§ Material to process:
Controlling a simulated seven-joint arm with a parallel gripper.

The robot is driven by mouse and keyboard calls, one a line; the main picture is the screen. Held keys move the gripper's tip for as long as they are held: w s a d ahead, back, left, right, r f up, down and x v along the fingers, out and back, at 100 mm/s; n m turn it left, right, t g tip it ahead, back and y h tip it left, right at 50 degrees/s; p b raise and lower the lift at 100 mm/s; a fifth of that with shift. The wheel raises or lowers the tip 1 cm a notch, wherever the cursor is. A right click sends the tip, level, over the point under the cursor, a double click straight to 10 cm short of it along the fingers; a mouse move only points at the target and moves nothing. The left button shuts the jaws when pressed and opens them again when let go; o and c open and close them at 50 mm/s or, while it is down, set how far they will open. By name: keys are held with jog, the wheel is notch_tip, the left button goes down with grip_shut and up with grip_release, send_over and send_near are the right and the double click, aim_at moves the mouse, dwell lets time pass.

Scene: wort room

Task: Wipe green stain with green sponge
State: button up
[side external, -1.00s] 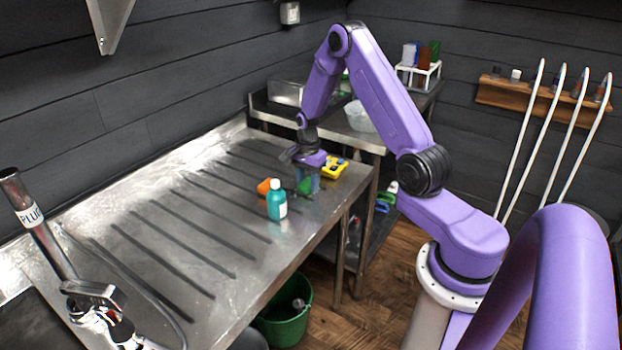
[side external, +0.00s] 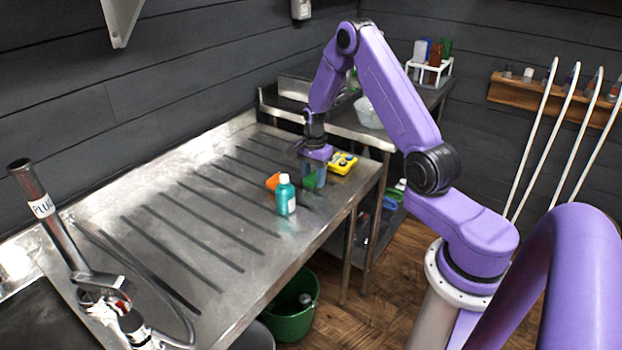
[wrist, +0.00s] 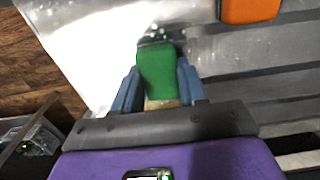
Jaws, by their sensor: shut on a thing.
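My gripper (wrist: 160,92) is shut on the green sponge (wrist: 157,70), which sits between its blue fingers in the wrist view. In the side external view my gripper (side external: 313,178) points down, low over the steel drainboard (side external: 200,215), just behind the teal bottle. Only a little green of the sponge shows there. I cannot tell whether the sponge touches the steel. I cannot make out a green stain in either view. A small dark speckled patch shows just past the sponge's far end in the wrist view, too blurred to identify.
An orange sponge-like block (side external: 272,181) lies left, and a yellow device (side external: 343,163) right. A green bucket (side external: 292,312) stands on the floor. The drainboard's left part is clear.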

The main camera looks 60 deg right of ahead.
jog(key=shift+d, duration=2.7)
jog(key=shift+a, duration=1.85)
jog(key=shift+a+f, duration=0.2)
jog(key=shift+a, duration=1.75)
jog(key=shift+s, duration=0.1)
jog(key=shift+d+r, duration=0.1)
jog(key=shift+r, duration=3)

* * *

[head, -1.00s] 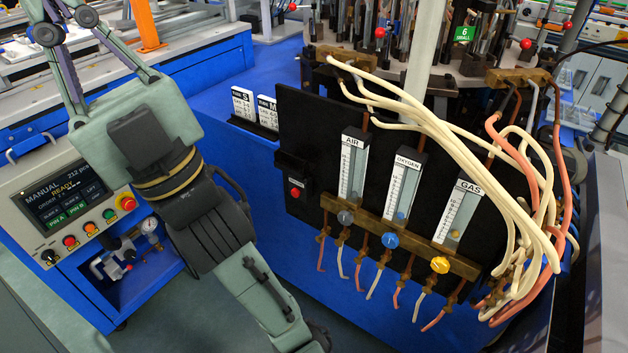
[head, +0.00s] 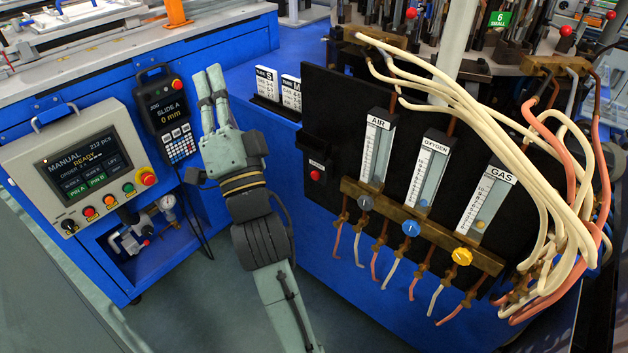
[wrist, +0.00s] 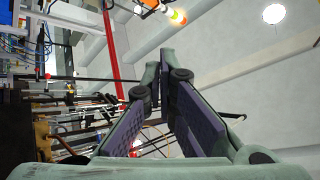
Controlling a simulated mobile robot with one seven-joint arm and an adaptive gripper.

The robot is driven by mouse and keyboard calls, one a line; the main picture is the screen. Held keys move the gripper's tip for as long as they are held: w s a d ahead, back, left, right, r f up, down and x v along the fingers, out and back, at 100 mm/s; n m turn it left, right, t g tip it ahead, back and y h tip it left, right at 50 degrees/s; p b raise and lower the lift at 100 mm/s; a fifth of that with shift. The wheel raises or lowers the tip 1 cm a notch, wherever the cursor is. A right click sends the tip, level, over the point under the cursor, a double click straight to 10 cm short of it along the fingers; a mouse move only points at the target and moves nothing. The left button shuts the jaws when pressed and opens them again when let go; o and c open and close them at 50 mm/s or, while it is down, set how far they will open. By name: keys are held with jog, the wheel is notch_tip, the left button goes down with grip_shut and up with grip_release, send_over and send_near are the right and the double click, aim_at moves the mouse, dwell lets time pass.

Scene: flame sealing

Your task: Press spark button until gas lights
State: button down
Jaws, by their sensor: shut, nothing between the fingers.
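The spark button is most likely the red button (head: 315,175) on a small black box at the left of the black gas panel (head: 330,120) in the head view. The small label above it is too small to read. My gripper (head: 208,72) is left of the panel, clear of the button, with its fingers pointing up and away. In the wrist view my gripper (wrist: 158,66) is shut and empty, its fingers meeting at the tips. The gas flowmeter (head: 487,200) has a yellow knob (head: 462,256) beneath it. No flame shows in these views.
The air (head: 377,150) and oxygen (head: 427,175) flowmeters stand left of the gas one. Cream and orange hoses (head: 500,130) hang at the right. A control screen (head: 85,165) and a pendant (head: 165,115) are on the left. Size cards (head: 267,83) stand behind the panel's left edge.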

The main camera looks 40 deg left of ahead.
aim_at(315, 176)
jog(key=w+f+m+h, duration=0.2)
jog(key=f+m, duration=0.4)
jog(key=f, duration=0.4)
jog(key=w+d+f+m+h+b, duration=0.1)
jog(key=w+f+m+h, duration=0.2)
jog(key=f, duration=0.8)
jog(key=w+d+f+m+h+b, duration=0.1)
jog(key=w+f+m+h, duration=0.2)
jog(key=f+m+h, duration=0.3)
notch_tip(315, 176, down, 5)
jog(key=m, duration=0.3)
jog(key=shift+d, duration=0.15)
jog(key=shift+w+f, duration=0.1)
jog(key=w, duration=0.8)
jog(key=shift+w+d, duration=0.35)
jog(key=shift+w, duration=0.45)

==

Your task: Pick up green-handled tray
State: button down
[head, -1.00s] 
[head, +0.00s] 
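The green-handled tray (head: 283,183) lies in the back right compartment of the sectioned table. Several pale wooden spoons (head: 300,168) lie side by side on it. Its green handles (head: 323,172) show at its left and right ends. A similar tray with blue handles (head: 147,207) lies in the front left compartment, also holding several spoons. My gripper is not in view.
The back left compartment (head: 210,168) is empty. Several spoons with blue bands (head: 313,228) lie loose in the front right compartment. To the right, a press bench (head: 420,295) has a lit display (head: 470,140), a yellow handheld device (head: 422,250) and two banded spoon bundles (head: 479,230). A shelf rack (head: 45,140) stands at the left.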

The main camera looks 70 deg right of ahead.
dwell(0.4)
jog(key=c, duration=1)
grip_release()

§ Task requirements:
Scan the listing above and identify each line holding the string "Your"; copy every such line.

§ Reply to the exercise:
Your task: Press spark button until gas lights
Your task: Pick up green-handled tray

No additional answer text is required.